[Provided material]:
[start]

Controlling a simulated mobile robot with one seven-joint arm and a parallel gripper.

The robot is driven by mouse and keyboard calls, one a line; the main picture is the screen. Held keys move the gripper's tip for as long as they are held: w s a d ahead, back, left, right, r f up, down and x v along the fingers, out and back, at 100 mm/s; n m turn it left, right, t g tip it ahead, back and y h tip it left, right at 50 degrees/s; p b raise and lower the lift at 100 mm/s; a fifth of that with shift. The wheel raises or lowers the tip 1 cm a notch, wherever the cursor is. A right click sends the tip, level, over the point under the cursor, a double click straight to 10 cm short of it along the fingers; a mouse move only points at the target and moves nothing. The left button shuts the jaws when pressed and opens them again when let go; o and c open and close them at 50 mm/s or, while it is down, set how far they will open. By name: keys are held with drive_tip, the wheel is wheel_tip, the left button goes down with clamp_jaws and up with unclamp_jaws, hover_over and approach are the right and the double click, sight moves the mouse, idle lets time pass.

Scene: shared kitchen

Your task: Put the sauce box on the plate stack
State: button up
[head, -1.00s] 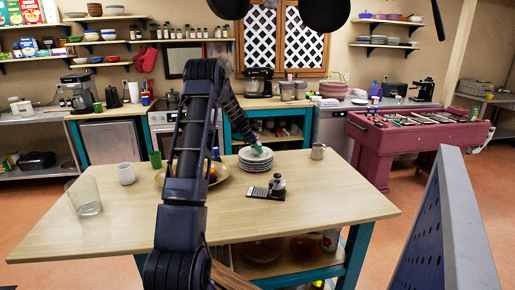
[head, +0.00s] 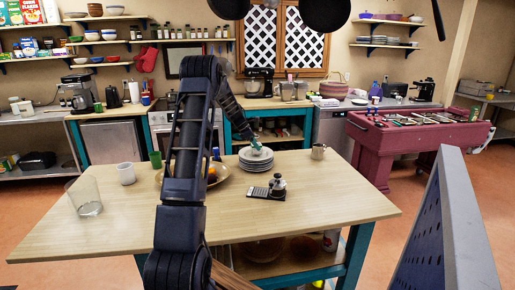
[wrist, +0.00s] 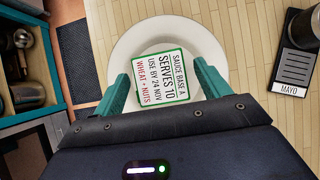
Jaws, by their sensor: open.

[end]

[Problem]: Take the data above and repeat it exactly, leaving each picture out.

[Answer in full]:
Controlling a simulated mobile robot with one seven-joint arm and a parallel gripper.

The robot is driven by mouse and keyboard calls, one a line; the main picture is the screen. Held keys move the gripper's tip for as long as they are held: w s a d ahead, back, left, right, r f up, down and x v along the fingers, out and back, at 100 mm/s; n m turn it left, right, t g tip it ahead, back and y h tip it left, right at 50 degrees/s; p b raise and lower the lift at 100 mm/s; a fifth of that with shift. The wheel raises or lowers the tip 1 cm a notch, wherever the cursor is. A right click sends the tip, level, over the point under the cursor, a double click straight to 10 cm short of it along the fingers; a mouse move only points at the target and moves nothing. The left button shuts the jaws when pressed and opens them again when let go; o and c open and close them at 50 mm/s or, while it is down, set how far they will open. By name: keys are held with drive_tip, the wheel is wheel_tip, the left button goes down with clamp_jaws and up with unclamp_jaws, hover_over and approach are the right and the double click, sight moves the mouse, idle lets time pass.

Scene: shared kitchen

Your task: Put the sauce box on the plate stack
State: button up
[head, -1.00s] 
[head, +0.00s] 
[wrist, +0.00s] 
Jaws, by their sensor: open.

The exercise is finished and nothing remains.